→ **Dataset**:
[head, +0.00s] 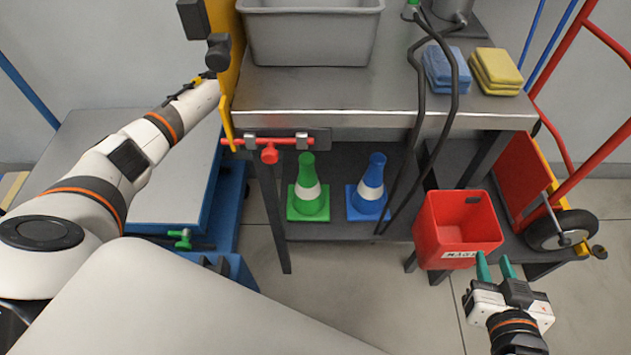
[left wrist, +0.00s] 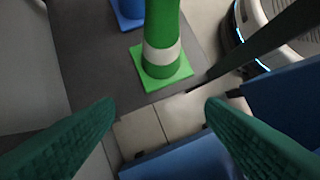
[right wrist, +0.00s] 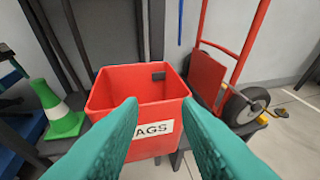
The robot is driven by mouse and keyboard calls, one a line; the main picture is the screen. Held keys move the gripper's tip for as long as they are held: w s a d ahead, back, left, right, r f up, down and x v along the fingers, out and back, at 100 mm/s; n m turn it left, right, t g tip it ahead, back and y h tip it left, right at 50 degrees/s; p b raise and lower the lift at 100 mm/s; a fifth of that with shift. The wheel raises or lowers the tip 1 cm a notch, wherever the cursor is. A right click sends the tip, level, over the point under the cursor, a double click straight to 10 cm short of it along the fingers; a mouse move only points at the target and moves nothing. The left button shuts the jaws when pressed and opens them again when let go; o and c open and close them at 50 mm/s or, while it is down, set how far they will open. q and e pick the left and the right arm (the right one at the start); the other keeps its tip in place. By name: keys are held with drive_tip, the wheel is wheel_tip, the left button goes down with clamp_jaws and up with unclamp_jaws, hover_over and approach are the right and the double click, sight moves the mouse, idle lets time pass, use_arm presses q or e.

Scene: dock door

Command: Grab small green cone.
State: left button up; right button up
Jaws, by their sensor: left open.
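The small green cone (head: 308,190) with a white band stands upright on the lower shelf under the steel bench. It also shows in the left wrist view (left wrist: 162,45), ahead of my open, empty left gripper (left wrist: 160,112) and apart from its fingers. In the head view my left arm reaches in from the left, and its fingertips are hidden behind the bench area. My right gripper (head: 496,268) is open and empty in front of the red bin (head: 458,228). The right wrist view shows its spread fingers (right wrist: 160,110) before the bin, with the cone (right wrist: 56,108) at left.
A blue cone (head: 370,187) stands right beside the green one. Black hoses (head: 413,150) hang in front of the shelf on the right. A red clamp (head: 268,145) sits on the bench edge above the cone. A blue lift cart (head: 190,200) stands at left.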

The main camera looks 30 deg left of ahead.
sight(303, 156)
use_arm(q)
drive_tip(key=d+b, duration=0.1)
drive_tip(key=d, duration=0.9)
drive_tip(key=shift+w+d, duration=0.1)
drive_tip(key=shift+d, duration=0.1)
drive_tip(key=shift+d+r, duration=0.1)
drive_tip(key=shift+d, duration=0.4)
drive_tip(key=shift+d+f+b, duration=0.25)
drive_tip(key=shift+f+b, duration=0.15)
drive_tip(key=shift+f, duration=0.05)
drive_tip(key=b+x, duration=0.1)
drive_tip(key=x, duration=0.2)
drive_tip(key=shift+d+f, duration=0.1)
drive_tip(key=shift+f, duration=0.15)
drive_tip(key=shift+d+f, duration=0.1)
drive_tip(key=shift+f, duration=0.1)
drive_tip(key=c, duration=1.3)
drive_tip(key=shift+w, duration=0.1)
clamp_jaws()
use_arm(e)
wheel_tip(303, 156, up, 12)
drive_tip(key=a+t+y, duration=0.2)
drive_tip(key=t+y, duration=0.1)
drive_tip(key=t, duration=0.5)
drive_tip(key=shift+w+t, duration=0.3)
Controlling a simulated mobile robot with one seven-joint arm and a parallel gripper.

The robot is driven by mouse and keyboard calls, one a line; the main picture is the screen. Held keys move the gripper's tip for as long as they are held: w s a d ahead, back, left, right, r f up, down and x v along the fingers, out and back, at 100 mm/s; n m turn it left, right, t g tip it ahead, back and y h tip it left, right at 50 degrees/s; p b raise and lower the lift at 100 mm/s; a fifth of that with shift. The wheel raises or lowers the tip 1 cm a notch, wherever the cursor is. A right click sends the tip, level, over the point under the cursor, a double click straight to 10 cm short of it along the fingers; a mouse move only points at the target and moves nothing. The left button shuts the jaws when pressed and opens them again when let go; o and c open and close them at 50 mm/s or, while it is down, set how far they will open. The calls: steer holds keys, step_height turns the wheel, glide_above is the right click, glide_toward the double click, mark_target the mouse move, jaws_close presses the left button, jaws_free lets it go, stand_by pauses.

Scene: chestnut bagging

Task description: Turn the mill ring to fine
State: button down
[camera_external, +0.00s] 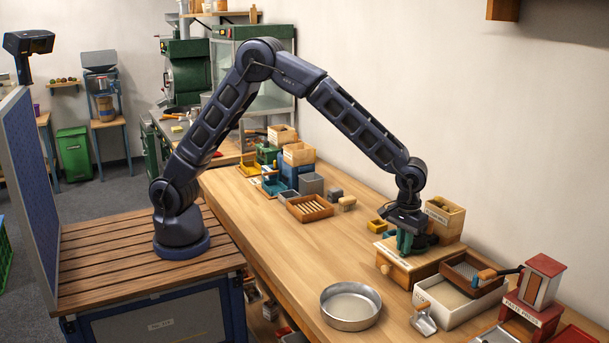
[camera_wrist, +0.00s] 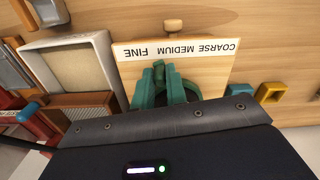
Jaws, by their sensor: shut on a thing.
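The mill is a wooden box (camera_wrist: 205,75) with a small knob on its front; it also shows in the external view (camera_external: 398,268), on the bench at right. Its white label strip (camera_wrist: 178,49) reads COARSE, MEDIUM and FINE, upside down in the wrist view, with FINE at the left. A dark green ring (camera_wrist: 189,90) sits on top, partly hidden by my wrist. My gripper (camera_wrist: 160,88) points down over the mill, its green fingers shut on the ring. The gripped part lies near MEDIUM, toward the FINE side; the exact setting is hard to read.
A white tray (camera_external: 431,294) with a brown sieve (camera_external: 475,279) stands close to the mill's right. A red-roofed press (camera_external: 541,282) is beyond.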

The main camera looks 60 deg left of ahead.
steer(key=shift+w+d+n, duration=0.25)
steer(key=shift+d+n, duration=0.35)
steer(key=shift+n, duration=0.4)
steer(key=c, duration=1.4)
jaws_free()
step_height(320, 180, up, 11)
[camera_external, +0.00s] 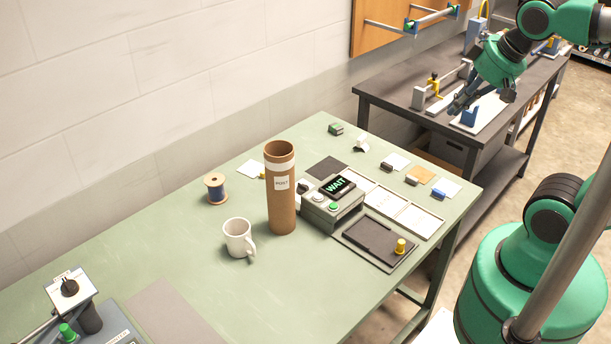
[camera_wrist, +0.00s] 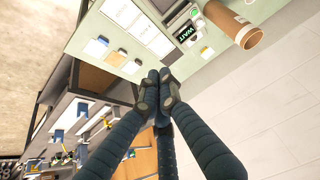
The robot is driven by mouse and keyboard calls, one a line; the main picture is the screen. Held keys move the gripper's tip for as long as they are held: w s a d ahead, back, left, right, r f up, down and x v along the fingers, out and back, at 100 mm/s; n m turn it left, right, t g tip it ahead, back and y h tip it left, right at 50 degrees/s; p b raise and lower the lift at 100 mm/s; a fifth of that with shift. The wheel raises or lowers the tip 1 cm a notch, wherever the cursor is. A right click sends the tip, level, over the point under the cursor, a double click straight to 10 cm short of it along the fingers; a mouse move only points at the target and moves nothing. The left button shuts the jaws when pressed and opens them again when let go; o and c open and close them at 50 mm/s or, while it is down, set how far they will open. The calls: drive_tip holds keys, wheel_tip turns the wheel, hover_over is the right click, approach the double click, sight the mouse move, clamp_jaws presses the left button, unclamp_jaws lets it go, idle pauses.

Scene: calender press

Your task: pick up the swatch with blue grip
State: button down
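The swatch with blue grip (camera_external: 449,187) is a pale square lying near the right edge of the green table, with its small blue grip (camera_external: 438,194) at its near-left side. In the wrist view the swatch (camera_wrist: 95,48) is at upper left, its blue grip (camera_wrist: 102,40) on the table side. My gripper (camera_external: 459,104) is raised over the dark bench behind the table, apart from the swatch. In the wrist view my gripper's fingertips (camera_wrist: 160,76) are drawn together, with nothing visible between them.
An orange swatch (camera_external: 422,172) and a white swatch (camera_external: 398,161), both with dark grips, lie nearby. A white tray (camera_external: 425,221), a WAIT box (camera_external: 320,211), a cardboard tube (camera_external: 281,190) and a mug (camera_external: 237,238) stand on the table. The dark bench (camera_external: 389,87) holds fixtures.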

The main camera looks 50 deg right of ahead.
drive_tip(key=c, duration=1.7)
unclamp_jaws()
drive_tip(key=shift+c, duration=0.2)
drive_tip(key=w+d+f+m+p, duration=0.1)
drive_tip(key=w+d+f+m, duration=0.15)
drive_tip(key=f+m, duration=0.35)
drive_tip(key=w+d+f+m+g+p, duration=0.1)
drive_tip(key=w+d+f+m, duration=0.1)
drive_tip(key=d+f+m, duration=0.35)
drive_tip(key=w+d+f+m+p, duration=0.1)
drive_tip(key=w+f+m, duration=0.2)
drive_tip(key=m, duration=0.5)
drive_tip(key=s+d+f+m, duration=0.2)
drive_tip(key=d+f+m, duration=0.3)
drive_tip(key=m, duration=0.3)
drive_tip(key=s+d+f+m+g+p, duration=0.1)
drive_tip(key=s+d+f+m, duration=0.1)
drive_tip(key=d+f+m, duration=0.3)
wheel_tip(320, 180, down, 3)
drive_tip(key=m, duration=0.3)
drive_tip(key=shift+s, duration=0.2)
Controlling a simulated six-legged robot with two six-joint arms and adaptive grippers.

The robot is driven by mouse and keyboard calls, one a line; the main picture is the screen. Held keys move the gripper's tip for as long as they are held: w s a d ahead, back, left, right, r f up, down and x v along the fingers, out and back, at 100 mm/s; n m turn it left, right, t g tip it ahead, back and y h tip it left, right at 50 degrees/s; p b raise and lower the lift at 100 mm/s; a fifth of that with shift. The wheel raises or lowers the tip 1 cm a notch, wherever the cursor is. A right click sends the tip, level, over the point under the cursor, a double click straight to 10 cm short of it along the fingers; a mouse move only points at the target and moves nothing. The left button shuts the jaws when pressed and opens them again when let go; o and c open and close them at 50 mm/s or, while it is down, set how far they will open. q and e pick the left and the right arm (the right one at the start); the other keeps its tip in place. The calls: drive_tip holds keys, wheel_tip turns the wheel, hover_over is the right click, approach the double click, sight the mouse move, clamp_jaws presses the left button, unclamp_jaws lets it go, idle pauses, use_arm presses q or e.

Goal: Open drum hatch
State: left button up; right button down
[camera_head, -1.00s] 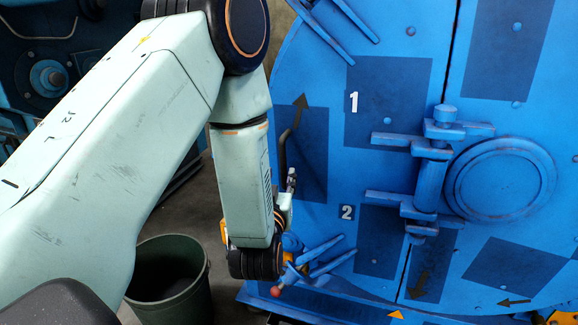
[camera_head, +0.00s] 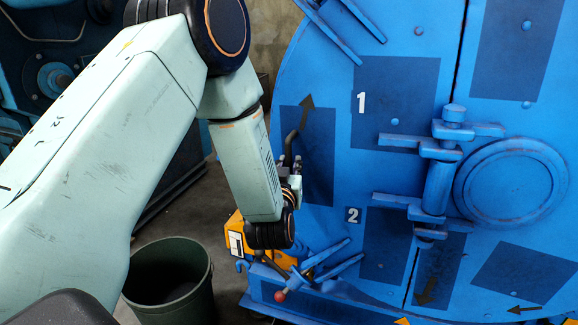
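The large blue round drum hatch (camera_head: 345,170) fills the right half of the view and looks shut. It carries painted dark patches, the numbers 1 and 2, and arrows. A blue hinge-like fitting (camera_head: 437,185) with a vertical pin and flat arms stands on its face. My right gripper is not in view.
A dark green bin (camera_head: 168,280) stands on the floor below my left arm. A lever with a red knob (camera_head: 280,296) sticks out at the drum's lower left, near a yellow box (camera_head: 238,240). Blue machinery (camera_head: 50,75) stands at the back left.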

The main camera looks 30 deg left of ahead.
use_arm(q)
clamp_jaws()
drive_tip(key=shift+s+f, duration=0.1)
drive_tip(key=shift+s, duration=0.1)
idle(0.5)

→ **Exercise prompt**: In the listing above, locate the line containing "Scene: dock door" and the line containing "State: left button up; right button up". Extract those two lines and every line between them, exactly as written, and only those.

→ **Reply**:
Scene: dock door

Command: Grab small green cone.
State: left button up; right button up

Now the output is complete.